Mains Paper 3 : Effects Of Liberalization On The Economy, Changes In Industrial Policy and their effects on Industrial Growth |
From UPSC perspective, the following things are important :
Prelims level : National Warehousing Grid
Mains level : Need for National Warehousing Grid
- The government is likely to introduce warehousing schemes at village and National level to build an efficient storage infrastructure.
- A National Warehousing Grid along the National Highways may also be introduced in the Budget.
National Warehousing Grid
- The Centre’s scheme aims at broad integration of the warehousing capacities in India.
- Approximately 90% of the warehousing space is controlled by unorganised players, with small warehouses of less than 10,000 sq ft area.
- An action plan has already been approved by the Centre on sectoral basis for the construction of steel silos with a capacity of 100 lakh metric tonnes in PPP mode for modernizing storage infrastructure and improving shelf life of stored food grains.
Why need such scheme?
- Practically, much of the country’s warehousing capacity outside of the agri sector is in the unorganised sector, with small warehouses of less than 10,000 sq ft area.
- Currently, of the total warehousing space of about 180 million sq ft in the country, the industrial segment accounts for about 86% and the agricultural sector the rest 14%, according to NITI statistics.
- Two-thirds of the warehousing capacity in the food storage segment is owned by the public sector.
- Apart from conventional storing services, India’s warehousing capacity is increasingly being used to offer value-added services such as the consolidation and breaking up of cargo, packaging, labelling, bar coding and reverse logistics.
- The project is aimed at plugging deficiencies given that India’s current cold storage capacity at 25 MT is barely sufficient for 10% of the fruits and vegetables produced in the country.

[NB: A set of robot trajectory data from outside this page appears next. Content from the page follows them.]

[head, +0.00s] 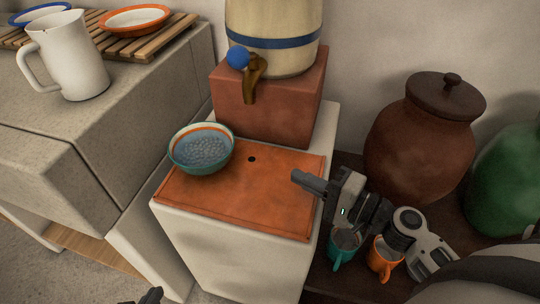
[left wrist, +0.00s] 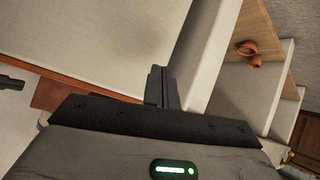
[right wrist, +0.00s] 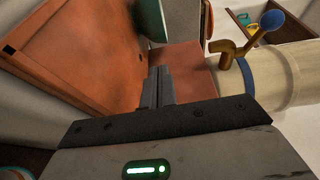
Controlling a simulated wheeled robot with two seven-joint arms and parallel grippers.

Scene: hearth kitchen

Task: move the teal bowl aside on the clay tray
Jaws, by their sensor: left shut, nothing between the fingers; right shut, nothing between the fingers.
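The teal bowl (head: 202,148), with an orange band inside its rim and a speckled blue-grey inside, sits upright on the back left part of the clay tray (head: 235,195). In the right wrist view part of the bowl (right wrist: 151,20) shows at the top, beyond my fingers. My right gripper (head: 299,178) is shut and empty, above the right side of the tray and apart from the bowl; its closed fingers (right wrist: 157,76) show in its wrist view. My left gripper (head: 150,298) is at the bottom edge of the head view, low in front of the tray's stand; its closed fingers (left wrist: 160,74) hold nothing.
A crock with a brass tap (head: 254,80) stands on a brick-red block (head: 270,105) behind the tray. A white pitcher (head: 75,60) is on the left counter. A brown lidded jar (head: 420,140), teal mug (head: 340,252) and orange mug (head: 383,262) are at right. The tray's front is clear.

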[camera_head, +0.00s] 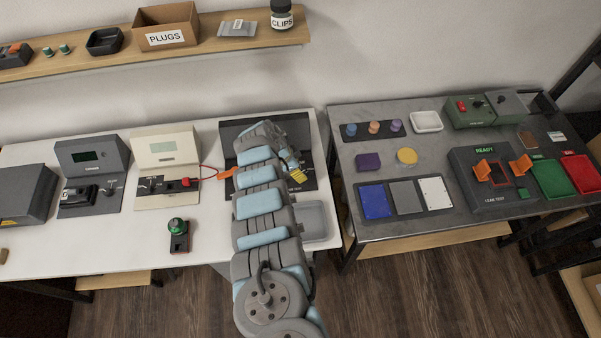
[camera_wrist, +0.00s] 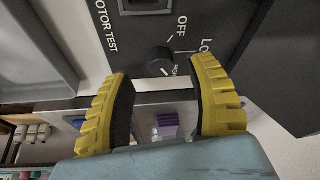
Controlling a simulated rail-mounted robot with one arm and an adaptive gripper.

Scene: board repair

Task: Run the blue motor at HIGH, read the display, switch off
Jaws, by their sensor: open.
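The dark motor test panel (camera_head: 240,128) stands at the right end of the white bench, largely hidden behind my arm. In the wrist view its panel face (camera_wrist: 135,35) carries a black round knob (camera_wrist: 160,60) with OFF, a cut-off label starting LO, and HIGH around it. I cannot tell where the knob points. My gripper (camera_wrist: 163,105) is open and empty, its yellow fingers apart with the knob beyond and between their tips. It also shows in the head view (camera_head: 297,174). A blue round piece (camera_head: 352,130) sits in a dark tray; I cannot tell whether it is the motor. No motor display is visible.
A grey tray (camera_head: 316,235) lies in front of the panel. A beige tester (camera_head: 165,150) with a red lead and a charger unit (camera_head: 92,158) stand to the left. The grey table (camera_head: 375,228) at right holds coloured plates and a READY station (camera_head: 488,205).

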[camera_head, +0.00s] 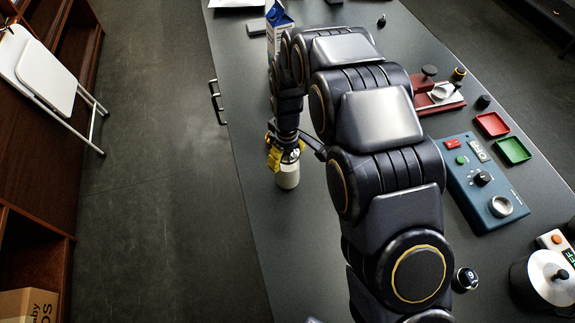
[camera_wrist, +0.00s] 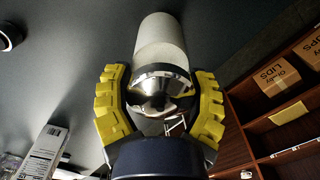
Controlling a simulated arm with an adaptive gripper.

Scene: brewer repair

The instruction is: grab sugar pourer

- The lack of adequate storage infrastructure is an important reason for the high cost of food products and wastage.
- Nearly 60% of the modern warehousing capacity in India is concentrated in top six cities, namely Ahmedabad, Bengaluru, Chennai, Mumbai, Delhi-NCR and Pune, with Hyderabad and Kolkata being the other major markets, according to Care Ratings.
- This trend is driven by the concentration of industrial activity and presence of sizeable urban population around these clusters.
- The prime beneficiaries of the new wave of growth in warehousing include peripheral locations of Tier 1 and Tier 2 cities.
- Much of the fresh investments would go into creating storage facilities for retail and consumer goods.
- The primary challenge that India’s warehousing market currently faces is acquisition of a feasible land parcel, given that land cost constitutes the largest component of a warehousing project.
- While rental values that a warehouse owner can charge are primarily driven by demand and supply factors, land prices are inherently dependent on multiple factors like development control regulations, infrastructure development and the best alternative usage of land.